Shown below is a listing with pictures; reproduce exactly, and only, the lines between the ones containing "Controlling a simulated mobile" and "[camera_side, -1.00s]", inclusive, leaving the pictures out.
>> START Source material
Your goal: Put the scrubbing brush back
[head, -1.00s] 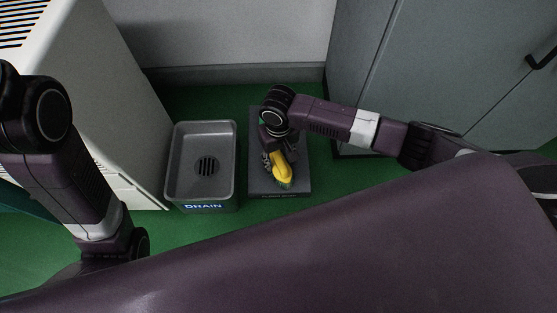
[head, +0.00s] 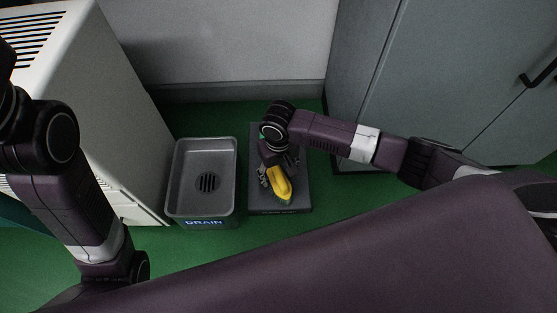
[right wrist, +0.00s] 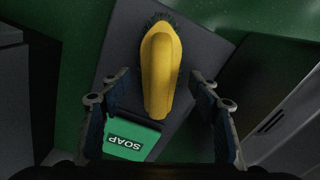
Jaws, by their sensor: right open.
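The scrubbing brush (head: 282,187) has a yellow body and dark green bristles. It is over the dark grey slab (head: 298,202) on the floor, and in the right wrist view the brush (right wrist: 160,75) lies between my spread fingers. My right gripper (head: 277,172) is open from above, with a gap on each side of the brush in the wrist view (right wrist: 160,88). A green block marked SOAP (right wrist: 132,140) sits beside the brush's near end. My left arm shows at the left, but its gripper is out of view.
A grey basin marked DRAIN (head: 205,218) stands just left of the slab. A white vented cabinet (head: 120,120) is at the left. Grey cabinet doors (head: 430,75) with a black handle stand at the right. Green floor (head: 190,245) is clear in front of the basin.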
>> END Source material
>> START Source material
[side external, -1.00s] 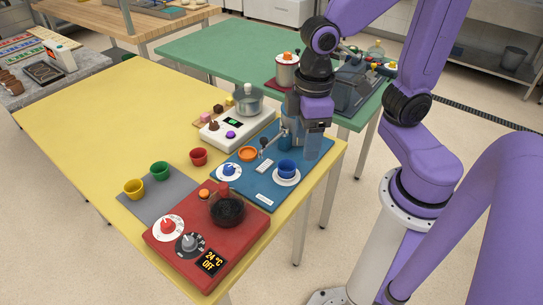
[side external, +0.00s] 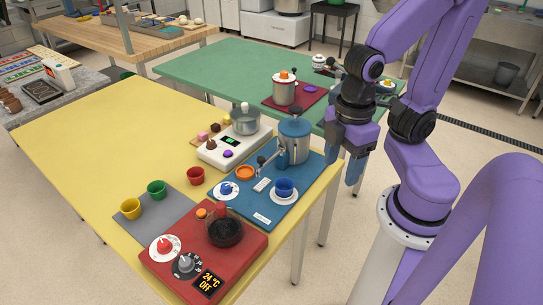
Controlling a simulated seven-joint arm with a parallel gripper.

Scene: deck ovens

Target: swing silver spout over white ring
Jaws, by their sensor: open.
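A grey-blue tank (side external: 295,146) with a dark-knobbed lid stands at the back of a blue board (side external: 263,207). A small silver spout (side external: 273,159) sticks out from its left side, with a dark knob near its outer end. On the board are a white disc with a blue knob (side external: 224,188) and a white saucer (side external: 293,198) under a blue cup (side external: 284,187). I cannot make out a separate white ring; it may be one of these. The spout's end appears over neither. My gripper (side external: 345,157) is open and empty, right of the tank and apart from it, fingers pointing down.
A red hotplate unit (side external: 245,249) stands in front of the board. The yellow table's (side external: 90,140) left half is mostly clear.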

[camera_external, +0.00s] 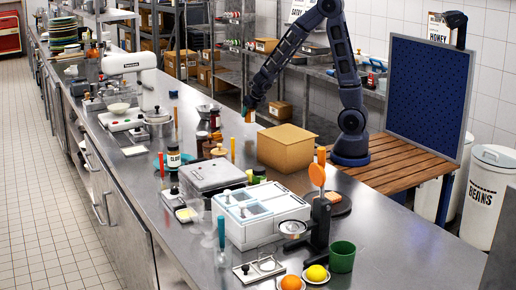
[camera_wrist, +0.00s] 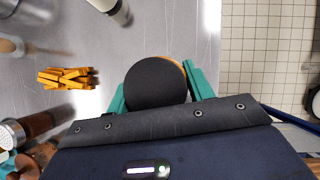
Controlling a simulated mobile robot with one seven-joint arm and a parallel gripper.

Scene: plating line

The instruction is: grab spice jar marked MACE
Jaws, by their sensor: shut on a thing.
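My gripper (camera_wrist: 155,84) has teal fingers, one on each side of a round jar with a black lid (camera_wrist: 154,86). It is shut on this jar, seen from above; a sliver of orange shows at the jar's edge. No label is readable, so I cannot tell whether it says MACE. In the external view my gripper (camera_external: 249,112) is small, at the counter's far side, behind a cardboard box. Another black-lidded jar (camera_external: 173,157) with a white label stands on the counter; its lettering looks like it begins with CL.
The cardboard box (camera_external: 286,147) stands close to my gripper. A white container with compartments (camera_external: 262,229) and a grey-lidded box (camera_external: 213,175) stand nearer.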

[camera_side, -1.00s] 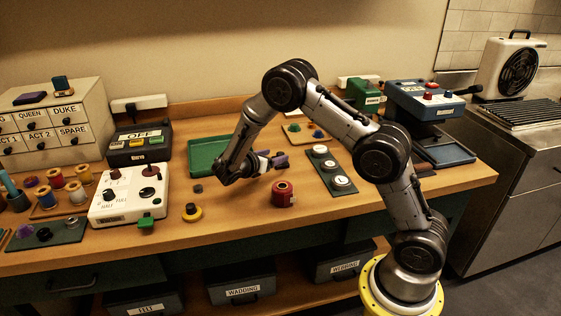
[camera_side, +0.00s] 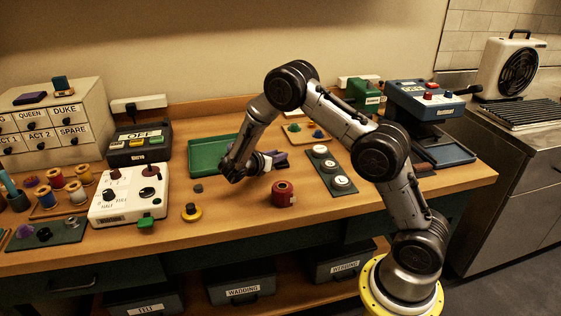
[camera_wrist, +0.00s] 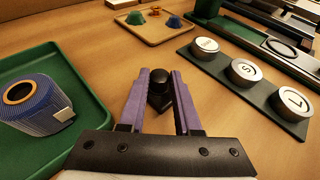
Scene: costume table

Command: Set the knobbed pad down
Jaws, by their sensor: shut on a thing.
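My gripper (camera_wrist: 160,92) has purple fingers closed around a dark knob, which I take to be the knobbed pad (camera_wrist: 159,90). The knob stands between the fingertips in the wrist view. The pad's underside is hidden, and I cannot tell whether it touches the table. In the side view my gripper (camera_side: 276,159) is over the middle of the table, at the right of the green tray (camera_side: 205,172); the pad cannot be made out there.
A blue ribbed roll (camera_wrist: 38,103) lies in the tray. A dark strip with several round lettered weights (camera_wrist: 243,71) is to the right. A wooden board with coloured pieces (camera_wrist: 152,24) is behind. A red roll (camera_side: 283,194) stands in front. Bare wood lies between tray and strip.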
>> END Source material
## Response for this exercise
Controlling a simulated mobile robot with one seven-joint arm and a parallel gripper.

Scene: plating line

The instruction is: grab spice jar marked MACE
Jaws, by their sensor: shut on a thing.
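My gripper (camera_wrist: 155,84) has teal fingers, one on each side of a round jar with a black lid (camera_wrist: 154,86). It is shut on this jar, seen from above; a sliver of orange shows at the jar's edge. No label is readable, so I cannot tell whether it says MACE. In the external view my gripper (camera_external: 249,112) is small, at the counter's far side, behind a cardboard box. Another black-lidded jar (camera_external: 173,157) with a white label stands on the counter; its lettering looks like it begins with CL.
The cardboard box (camera_external: 286,147) stands close to my gripper. A white container with compartments (camera_external: 262,229) and a grey-lidded box (camera_external: 213,175) stand nearer.

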[camera_side, -1.00s] 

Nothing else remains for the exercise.